Regulierung der Finanzbranche Bafin-Podcast: „Provisionsgestützer Vertrieb oft die deutlich bessere Variante“
Man muss sich zwar nicht gegen alles Mögliche versichern, meint Frank Grund. Aber gegen Risiken, die man im Ernstfall allein nicht finanziell stemmen könnte, sei eine Versicherung sinnvoll. „Das gilt zum Beispiel in der privaten Haftpflichtversicherung“, so der Exekutivdirektor für Versicherungs- und Pensionsfondsaufsicht bei der Bundesanstalt für Finanzdienstleistungsaufsicht (Bafin).
Im Schadensfall müssten sich die Verbraucher aber auch darauf verlassen können, dass ihr Versicherer die vertraglich vereinbarten Leistungen erbringen kann. Hierfür müssten die Gesellschaften über einen sehr langen Zeitraum hinweg finanziell stabil sein. Und genau das sei Ziel der Versicherungsaufsicht: dafür zu sorgen, dass die Versicherer auch in Zukunft zahlen können, betont Grund.

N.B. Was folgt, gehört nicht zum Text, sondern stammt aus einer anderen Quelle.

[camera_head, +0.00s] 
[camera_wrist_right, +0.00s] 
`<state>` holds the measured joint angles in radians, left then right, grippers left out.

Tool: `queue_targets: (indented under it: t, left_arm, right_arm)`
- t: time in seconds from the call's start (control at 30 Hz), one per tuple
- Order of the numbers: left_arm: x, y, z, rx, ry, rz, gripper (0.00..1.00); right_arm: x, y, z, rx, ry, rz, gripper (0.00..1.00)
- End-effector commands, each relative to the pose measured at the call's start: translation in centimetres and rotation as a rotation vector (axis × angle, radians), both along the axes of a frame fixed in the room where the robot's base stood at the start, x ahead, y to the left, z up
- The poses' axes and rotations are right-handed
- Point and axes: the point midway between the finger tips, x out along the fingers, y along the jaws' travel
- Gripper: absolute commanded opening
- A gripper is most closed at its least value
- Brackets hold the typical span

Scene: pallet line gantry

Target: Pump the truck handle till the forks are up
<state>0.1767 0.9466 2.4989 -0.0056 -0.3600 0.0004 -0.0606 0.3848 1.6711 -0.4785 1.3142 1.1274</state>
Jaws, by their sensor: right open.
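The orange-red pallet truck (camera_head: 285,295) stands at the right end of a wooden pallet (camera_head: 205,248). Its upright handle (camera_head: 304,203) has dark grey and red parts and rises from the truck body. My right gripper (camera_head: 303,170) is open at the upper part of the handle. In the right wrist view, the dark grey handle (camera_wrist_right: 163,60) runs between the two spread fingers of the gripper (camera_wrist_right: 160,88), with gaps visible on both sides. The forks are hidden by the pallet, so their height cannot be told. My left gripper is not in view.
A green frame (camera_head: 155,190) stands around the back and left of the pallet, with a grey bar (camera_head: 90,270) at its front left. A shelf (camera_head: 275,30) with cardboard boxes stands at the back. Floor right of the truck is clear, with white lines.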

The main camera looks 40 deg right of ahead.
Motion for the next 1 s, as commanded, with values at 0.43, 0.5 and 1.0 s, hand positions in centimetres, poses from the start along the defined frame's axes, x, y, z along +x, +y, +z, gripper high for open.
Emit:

Oberster Versicherungsaufseher im Podcast
Wie berichtet, geht Deutschlands oberster Versicherungsaufseher nach acht Jahren bei der Bonner Behörde Ende September in den Ruhestand. Seine zukünftige Nachfolgerin Julia Wiens kommt ebenfalls von der deutschen Tochter des Versicherers Baloise. Welche Themen sie und die gesamte Branche zukünftig besonders beschäftigen dürften, beschreibt Grund in der neunten Folge des Bafin-Podcasts.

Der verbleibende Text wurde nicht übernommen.